(The task):
Retype, exactly as written, every line from the one containing "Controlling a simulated" down to the one containing "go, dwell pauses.", including both, and nothing else.

========

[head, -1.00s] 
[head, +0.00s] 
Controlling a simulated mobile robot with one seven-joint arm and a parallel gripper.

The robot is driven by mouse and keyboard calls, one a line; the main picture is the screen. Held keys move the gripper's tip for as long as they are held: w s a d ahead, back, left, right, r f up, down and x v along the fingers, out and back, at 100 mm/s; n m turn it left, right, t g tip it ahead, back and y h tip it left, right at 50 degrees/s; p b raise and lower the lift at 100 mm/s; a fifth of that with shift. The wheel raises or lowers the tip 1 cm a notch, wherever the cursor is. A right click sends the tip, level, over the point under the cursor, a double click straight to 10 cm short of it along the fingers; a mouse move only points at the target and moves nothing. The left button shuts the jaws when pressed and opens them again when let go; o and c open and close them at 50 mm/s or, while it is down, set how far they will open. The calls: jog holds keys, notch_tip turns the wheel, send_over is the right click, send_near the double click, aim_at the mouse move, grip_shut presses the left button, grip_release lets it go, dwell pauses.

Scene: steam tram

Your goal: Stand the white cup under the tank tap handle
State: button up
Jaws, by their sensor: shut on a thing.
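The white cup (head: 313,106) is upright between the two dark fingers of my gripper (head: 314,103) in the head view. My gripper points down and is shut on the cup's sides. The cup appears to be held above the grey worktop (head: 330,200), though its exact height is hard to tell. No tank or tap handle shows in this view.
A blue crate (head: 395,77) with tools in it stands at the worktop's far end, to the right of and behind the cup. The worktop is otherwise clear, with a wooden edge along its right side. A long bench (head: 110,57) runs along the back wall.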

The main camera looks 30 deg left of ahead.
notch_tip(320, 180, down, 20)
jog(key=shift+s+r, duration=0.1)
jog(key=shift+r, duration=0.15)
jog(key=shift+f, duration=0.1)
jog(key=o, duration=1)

========

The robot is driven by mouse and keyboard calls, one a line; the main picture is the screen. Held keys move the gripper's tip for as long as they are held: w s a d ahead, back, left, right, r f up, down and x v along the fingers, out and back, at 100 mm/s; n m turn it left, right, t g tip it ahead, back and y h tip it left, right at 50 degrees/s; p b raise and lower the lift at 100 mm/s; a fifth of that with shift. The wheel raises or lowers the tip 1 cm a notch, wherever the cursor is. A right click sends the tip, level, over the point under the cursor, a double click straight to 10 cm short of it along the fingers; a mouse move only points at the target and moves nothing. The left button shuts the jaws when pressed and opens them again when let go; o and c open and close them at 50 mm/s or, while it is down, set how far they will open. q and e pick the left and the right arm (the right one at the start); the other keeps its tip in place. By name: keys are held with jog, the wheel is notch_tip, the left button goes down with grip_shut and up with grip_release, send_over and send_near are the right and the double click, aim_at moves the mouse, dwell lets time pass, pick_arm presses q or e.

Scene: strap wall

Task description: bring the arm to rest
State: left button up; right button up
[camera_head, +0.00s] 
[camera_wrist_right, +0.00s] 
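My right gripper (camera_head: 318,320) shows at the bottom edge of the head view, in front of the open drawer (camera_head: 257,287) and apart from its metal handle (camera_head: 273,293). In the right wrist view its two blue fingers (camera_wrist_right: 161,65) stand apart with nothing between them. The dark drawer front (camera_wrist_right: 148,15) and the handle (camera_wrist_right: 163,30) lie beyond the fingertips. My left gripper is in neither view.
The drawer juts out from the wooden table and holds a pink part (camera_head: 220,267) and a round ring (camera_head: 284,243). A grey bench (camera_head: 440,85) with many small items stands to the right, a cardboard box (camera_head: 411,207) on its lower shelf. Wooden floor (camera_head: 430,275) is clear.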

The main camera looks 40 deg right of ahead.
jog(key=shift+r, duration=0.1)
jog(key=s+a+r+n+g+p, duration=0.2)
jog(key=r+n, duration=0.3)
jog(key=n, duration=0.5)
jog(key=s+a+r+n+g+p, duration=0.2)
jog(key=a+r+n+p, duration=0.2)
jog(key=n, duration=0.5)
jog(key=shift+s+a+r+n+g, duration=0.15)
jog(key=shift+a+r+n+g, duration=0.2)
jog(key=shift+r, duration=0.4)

========

(Output of the exercise):
Controlling a simulated mobile robot with one seven-joint arm and a parallel gripper.

The robot is driven by mouse and keyboard calls, one a line; the main picture is the screen. Held keys move the gripper's tip for as long as they are held: w s a d ahead, back, left, right, r f up, down and x v along the fingers, out and back, at 100 mm/s; n m turn it left, right, t g tip it ahead, back and y h tip it left, right at 50 degrees/s; p b raise and lower the lift at 100 mm/s; a fifth of that with shift. The wheel raises or lowers the tip 1 cm a notch, wherever the cursor is. A right click sends the tip, level, over the point under the cursor, a double click straight to 10 cm short of it along the fingers; a mouse move only points at the target and moves nothing. The left button shuts the jaws when pressed and opens them again when let go; o and c open and close them at 50 mm/s or, while it is down, set how far they will open. The calls: jog holds keys, notch_tip turns the wheel, send_over is the right click, send_near the double click, aim_at the mouse move, grip_shut presses the left button, grip_release lets it go, dwell pauses.

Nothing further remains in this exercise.